▶ [REQUIREMENT] Copy only this range: the line with "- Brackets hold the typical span" through the final line of the material, inclusive at both ends.

▶ [SUPPLIED DATA]
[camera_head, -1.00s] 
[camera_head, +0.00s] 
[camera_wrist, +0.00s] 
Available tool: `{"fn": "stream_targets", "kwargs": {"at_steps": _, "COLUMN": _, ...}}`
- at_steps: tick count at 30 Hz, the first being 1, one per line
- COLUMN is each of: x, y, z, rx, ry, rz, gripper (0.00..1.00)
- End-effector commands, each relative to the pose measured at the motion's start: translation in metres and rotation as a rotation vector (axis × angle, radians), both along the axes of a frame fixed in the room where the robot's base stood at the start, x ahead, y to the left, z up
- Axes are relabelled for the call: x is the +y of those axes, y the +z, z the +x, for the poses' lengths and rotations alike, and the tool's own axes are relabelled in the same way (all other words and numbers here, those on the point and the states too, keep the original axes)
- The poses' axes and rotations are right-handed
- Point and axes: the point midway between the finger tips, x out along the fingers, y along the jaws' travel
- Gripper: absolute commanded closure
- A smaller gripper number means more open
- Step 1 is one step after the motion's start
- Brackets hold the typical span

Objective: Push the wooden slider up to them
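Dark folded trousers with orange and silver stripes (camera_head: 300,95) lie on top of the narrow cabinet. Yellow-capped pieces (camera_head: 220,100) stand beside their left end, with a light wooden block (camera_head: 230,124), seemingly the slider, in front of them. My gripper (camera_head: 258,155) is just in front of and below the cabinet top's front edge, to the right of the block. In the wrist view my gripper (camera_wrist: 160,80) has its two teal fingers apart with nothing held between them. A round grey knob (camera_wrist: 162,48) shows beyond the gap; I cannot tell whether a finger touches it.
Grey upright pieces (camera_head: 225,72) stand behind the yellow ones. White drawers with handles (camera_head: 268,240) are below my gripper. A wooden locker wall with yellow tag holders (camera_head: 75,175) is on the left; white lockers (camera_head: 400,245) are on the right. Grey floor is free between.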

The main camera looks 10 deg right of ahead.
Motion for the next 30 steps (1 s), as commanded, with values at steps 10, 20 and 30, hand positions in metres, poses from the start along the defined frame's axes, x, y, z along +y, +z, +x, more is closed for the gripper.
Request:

▶ [COMPLETE ANSWER]
- Brackets hold the typical span

Objective: Push the wooden slider up to them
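Dark folded trousers with orange and silver stripes (camera_head: 300,95) lie on top of the narrow cabinet. Yellow-capped pieces (camera_head: 220,100) stand beside their left end, with a light wooden block (camera_head: 230,124), seemingly the slider, in front of them. My gripper (camera_head: 258,155) is just in front of and below the cabinet top's front edge, to the right of the block. In the wrist view my gripper (camera_wrist: 160,80) has its two teal fingers apart with nothing held between them. A round grey knob (camera_wrist: 162,48) shows beyond the gap; I cannot tell whether a finger touches it.
Grey upright pieces (camera_head: 225,72) stand behind the yellow ones. White drawers with handles (camera_head: 268,240) are below my gripper. A wooden locker wall with yellow tag holders (camera_head: 75,175) is on the left; white lockers (camera_head: 400,245) are on the right. Grey floor is free between.

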The main camera looks 10 deg right of ahead.
Motion for the next 30 steps (1 s), as commanded, with values at steps 10, 20 and 30, hand positions in metres, poses from the start along the defined frame's axes, x, y, z along +y, +z, +x, more is closed for the gripper.
Request:

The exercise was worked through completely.